Wednesday, 8 February 2012

POVERTY: SUDAN-SOUTH SUDAN: Pressgangs "still operating in Khartoum"


JUBA-KHARTOUM, 8 February 2012 (IRIN) -

Rebel groups fighting South Sudan’s government have bolstered their ranks through the forced recruitment of southerners living in Khartoum, according to a senior official in Juba, a self-styled rebel leader, and a man who escaped a pressgang in Sudan’s capital.
Although the alleged forced recruitment appears to have died down since a reported spate of abductions in late December, South Sudan’s information minister and government spokesman Barnaba Marial Benjamin said it was still taking place sporadically.
It happens “from time to time, it is random; they don’t have specific dates when they carry it out. Even if it goes down [in frequency], doesn’t happen for two or three days, you hear again a week later the same process is being repeated over and over again,” he told IRIN.
Benjamin accused “national security authorities in the Republic of Sudan [of] encouraging the militia groups that are in Khartoum to forcefully recruit some of the [southern] students from the University of Khartoum” and send them to training camps “to be part of the militia groups” fighting the Juba government.
Although Sudan has denied any involvement, Benjamin said a government delegation travelled from Juba to Khartoum in January to call “for this type of activity to stop. But it seems that nothing is stopping... and I think that this is actually spoiling the principle of building relations between the two states."
In late December, Simon*, a 49-year-old Southerner living in Khartoum, told IRIN about his own narrow escape from recruitment.
“There were seven of us in the middle of a big market in Khartoum at around 2pm. I saw seven people coming to us. Two of them had pistols under their jackets. ‘Come with us,’ they told us. We were taken in a pick-up truck to an empty house in west Omdurman.
“There were five others prisoners. They chained our feet and left us only an empty jerry-can to use as a toilet. They told us they wanted to bring us to the South to fight against the SPLA," he said, referring to the Sudan People's Liberation Army, the regular army of South Sudan.
Simon says he owes his freedom to his employers, who paid the abductors the equivalent of about US$1,500 for his release.
It is unclear how many such abductions have taken place.
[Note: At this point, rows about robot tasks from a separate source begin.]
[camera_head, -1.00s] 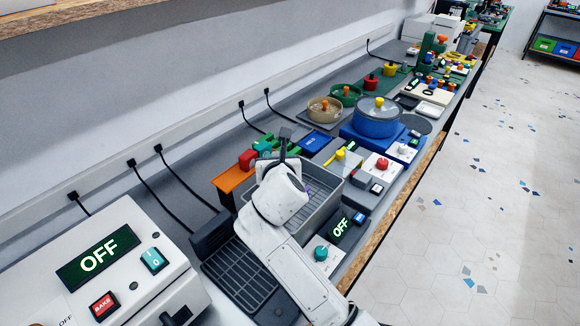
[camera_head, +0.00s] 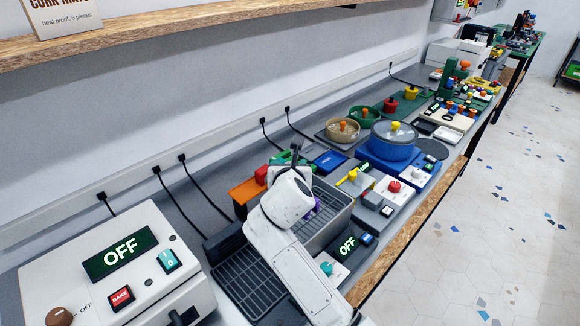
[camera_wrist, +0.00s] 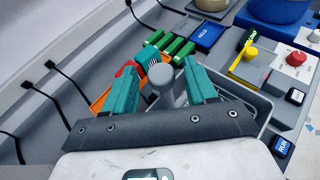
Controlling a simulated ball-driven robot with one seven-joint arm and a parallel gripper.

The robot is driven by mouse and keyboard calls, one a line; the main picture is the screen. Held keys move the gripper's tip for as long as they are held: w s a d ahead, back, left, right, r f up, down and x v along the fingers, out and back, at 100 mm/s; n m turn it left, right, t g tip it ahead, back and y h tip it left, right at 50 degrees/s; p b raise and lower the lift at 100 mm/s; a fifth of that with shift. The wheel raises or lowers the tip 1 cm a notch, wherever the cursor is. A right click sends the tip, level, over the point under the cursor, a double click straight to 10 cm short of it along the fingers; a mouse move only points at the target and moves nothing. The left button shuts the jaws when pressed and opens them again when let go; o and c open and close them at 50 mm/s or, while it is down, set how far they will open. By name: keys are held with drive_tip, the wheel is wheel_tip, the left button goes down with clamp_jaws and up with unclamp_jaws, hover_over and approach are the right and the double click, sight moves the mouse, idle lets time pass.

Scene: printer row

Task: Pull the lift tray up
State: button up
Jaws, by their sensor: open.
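A grey open-topped bin with a ribbed inside (camera_head: 338,207) stands on the bench in the head view. It also shows around my gripper in the wrist view (camera_wrist: 258,103). In the head view my white wrist covers the left part of the bin and hides the post. I cannot tell the tray apart from the bin.
A black slatted rack (camera_head: 250,285) lies left of the bin. A teal-knob panel reading OFF (camera_head: 328,269) is in front. A white OFF box (camera_head: 117,262) stands at left.

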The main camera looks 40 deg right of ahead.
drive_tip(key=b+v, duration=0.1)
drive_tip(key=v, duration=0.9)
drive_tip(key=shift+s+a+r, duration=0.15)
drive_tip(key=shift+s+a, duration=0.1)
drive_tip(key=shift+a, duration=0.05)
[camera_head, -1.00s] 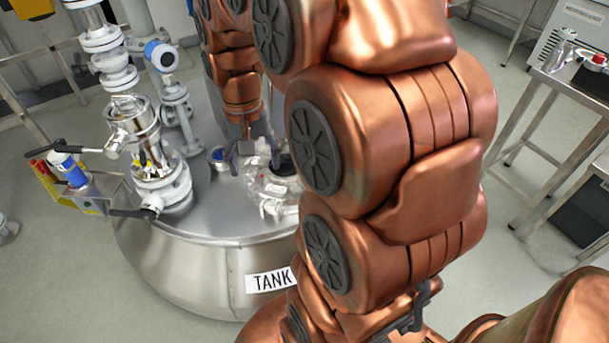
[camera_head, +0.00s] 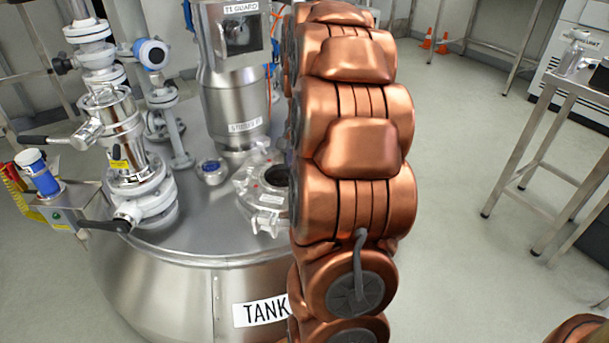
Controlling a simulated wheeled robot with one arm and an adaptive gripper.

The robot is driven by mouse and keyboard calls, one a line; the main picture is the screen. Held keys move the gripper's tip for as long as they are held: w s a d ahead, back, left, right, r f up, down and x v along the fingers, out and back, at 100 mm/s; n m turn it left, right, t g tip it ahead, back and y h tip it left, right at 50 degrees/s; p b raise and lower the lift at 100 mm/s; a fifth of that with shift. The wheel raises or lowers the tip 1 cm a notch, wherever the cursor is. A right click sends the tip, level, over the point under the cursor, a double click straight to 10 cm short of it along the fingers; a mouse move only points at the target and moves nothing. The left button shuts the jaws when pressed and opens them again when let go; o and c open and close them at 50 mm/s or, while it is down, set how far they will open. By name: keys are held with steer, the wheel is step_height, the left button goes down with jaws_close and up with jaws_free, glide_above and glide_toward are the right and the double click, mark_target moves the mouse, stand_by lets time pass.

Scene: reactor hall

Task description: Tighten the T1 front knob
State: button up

One aid worker in Khartoum said in late December, “We have heard from embassies, press reports, local organizations and NGOs that about 200-300 South Sudanese people have been kidnapped in Khartoum in the last couple of months. There is no official figure, only unofficial reports.”
A man reliably introduced to IRIN as a southern rebel commander, William Goikang, said he helped to plan the abductions.
“Now we are taking students. Some follow us without quarrel and for others we have to use force... We only take men between 20 and 30,” he told IRIN in late 2011.
Goikang said the conscripts were taken to one of six training centres in South Sudan’s Unity and Jonglei states, but he denied any ransoms were demanded or that the Khartoum government had any role in the recruitments.
Sudanese Information Ministry spokesman Rabbie Abdellati Ebait told IRIN his government was “against all crimes such as abductions. If cases arise, the police are there to track down and catch the criminals. It has nothing to do with political matters."